"This is my whole life with him. He always can do it better," says Claire, comparing her negotiating skills to her husband's. When we sent each of them out to buy a car stereo separately with undercover cameras following them, the salesman gave Claire a price of $580. Her husband got the price down to $500.
Dr. Phil reads some of the concerns Claire raised in her letter to the show: "I find myself compromising and never really fighting for what I want. I don't take the time to research anything so I am at a disadvantage. I want to believe that people are honest and they will give me the best price ... I get emotionally involved ... I feel inadequate and I just don't want to negotiate because I don't want to take away the salesman's commission."
Claire says she usually goes into a shopping excursion with a price range in mind. So if the price she gets is in that range, she doesn't want to become a "monster person" or a "witch" by pushing for a better deal.
When Dr. Phil can't believe what he's hearing, Claire says, "You're a man, so you don't understand the way I'm thinking!"
"Let me tell you what I do understand: I understand math," Dr. Phil retorts, reminding Claire that her husband walked away with $80 extra in his pockets. "In this world, you get what you ask for," says Dr. Phil, giving her a hypothetical scenario in which she should not simply accept what is written and walk away defeated.
"You're swimming with sharks. That's just the truth in this world ... You've got to start asking questions. Negotiation really begins before you ever engage the seller or the other partner. Pre-negotiation involves making the decision that you have the right to negotiate, that you have the right to get the best possible price."
When shopping for a car, Maggie got a price of $22,933.00. In a separate trip with our hidden cameras, her husband negotiated a price of $21,556.00.
"I can't haggle at all," says Maggie, who believes her husband got a better price partly because he's a man. "It's really intimidating to me," she adds. "I feel like I'm not in any position to ask for what I'm getting."
When Dr. Phil mentions that research shows women pay, on average, 46.5 percent more for goods and services than men do, Maggie is not surprised at all.
Dr. Phil reads some of the statements Maggie has made about how negotiating makes her feel: "I feel a loss of empowerment ... I'm frustrated and angry with them and myself. I'm terrified. I usually feel defeated before I start... They look at me like a moron. I don't know whether to be cute or aggressive."
Then, he reiterates: "You've got to get to a point where you say it's OK to negotiate."

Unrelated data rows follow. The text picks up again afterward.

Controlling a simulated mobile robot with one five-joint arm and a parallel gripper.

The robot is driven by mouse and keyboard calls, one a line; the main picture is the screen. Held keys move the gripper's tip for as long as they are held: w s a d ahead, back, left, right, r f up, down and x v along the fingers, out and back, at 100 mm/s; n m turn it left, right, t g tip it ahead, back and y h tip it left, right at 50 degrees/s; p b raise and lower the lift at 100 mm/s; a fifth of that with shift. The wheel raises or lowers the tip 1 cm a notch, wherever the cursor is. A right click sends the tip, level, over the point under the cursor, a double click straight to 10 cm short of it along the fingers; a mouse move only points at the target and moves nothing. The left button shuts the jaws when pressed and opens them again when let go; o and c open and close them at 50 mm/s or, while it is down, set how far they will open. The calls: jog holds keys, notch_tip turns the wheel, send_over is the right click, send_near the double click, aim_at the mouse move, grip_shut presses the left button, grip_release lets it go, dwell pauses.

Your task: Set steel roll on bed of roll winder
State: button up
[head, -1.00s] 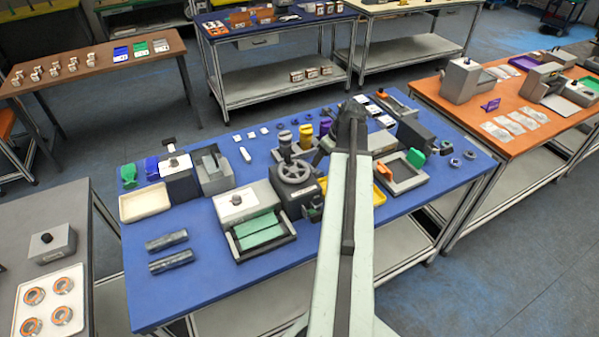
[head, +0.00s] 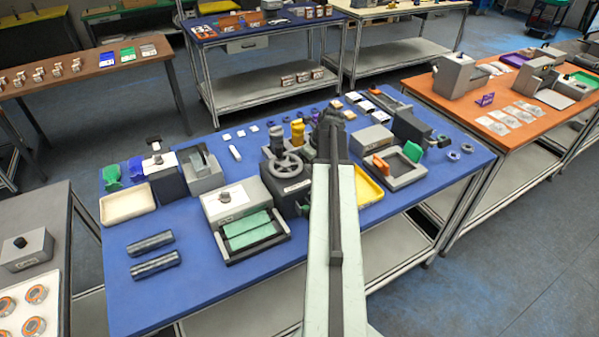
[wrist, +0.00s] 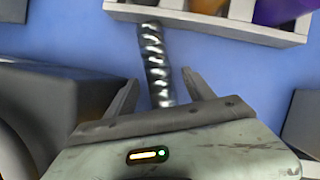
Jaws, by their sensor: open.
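Two dark grey metal cylinders, which look like the steel rolls (head: 154,264), lie side by side on the blue table (head: 190,300) at its front left in the head view. A grey machine with a green bed in a dark frame (head: 248,232) stands right of them; it may be the roll winder. My gripper (wrist: 160,88) is open in the wrist view. A shiny, ridged metal bar (wrist: 154,55) shows between its fingers, with gaps on both sides. In the head view my arm hides the gripper's tips and what is under them.
A handwheel machine (head: 286,172) stands close left of my arm. A cream tray (head: 127,207) is at the left. The table is clear around the metal cylinders.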

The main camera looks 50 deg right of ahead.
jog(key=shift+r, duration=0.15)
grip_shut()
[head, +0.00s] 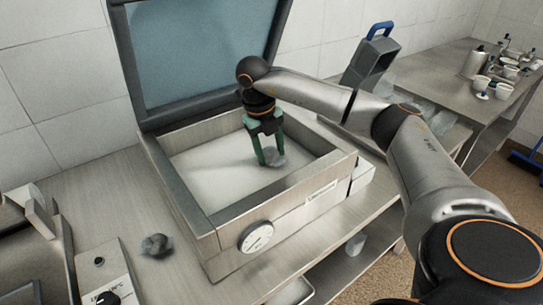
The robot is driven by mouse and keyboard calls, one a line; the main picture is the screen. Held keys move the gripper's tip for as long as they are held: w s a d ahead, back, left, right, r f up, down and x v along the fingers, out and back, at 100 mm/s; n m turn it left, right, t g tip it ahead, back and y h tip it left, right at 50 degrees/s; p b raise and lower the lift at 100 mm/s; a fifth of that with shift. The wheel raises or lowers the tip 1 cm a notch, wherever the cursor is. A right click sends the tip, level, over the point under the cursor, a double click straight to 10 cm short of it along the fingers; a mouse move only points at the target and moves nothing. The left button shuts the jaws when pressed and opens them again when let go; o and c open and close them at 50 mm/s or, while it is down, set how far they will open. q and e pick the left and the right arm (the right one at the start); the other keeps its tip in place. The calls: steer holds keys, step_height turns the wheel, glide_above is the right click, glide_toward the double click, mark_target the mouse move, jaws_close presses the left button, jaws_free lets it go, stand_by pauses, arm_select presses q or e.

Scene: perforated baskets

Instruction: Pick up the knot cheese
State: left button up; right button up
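A small grey knotted lump, which looks like the knot cheese (274,158), is inside a metal chamber with a pale floor (205,172). My right gripper (270,160) points down into the chamber with its green fingers apart, and the lump is at the fingertips, between them. I cannot tell whether the fingers press on it or whether it is off the floor. A second, similar grey lump (156,245) lies on the counter in front and left of the chamber. My left gripper is not in view.
The chamber's raised lid (200,50) stands open behind, and its metal walls surround my right gripper. A dial (256,237) is on its front. A control box (105,280) stands at lower left. Cups (482,84) stand on the far right counter.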

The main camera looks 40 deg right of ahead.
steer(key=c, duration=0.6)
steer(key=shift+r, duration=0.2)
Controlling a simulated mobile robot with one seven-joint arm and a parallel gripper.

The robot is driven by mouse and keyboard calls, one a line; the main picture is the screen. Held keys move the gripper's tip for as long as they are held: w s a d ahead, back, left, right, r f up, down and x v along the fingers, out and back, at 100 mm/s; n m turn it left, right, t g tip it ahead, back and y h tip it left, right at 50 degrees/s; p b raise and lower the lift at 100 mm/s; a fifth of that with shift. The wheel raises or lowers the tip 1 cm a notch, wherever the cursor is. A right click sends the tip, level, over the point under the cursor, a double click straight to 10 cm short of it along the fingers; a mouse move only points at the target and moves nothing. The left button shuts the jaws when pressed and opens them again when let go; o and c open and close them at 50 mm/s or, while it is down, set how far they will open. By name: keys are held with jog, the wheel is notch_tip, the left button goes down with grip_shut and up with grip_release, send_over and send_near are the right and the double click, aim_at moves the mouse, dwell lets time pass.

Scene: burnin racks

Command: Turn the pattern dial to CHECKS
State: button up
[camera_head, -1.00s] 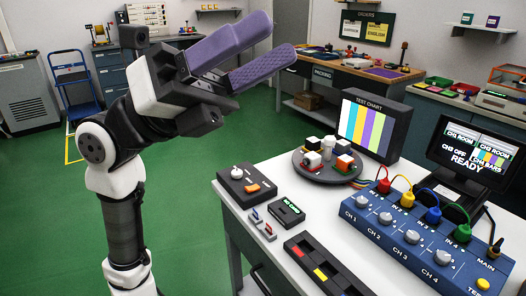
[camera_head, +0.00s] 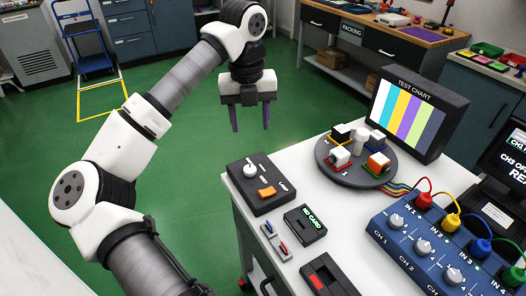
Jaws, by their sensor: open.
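A black control box (camera_head: 266,184) sits at the bench's near left corner, with a round white knob (camera_head: 250,171) and an orange switch (camera_head: 267,192). The knob's markings are too small to read, so I cannot tell its setting or be sure it is the pattern dial. The TEST CHART screen (camera_head: 409,112) shows vertical colour bars. My gripper (camera_head: 250,129) points down with its two purple fingers apart and nothing between them. In the picture it is above the control box, apart from it, over the green floor beyond the bench edge.
A round turntable (camera_head: 345,177) with small coloured blocks stands behind the box. A NO CARD reader (camera_head: 305,224), small switches (camera_head: 276,240) and a black slotted tray (camera_head: 326,277) lie in front. A blue channel panel (camera_head: 420,240) with cables fills the right.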

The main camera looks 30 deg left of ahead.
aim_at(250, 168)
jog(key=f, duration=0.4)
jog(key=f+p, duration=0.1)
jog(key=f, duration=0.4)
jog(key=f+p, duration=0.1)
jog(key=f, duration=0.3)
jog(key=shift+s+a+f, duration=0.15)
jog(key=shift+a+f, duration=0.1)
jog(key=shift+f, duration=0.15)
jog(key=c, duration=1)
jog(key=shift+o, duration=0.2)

Once again, Dr. Phil can't believe his ears. "Does it occur to you that the system is such where nobody expects you to pay what they ask? There's an asking price, and then there's cost, and then the selling price is somewhere in between. But you have to decide that whether you like the game or not, the game is played. It is a matter of self-worth. It's a matter of: 'Do you feel worthy of getting the best price?'"
Referring to the undercover camera footage, Dr. Phil suggests that Maggie was not wise when she said to the salesman, "I've got money. I've got to do something with it!"
Dr. Phil jokes, "You could give him a heart attack talking like that!"
He asks Maggie: "Is your thought that they won't like you if you ask for a lesser price?"
"I think that's part of it, " she answers, recognizing that that's not how the game is played.
"My definition of negotiation is that it is and should be not a confrontation, but a collaboration," explains Dr. Phil. "It should be a win/win situation. The more I get [the other party] what they want, the more I'm likely to get what I want."
Asking For a Raise
Angela created a notebook for her boss illustrating her accomplishments. It sat on her boss's desk for six months and then Angela took it back without saying a word.
Angela makes about $10,000 less than others in the same job. "Is that what you think you're worth?" Dr. Phil asks. "It's a matter of self-worth.
Dr. Phil gives her another chance to look in the camera and explain why she should get a raise. This time, she says it with conviction.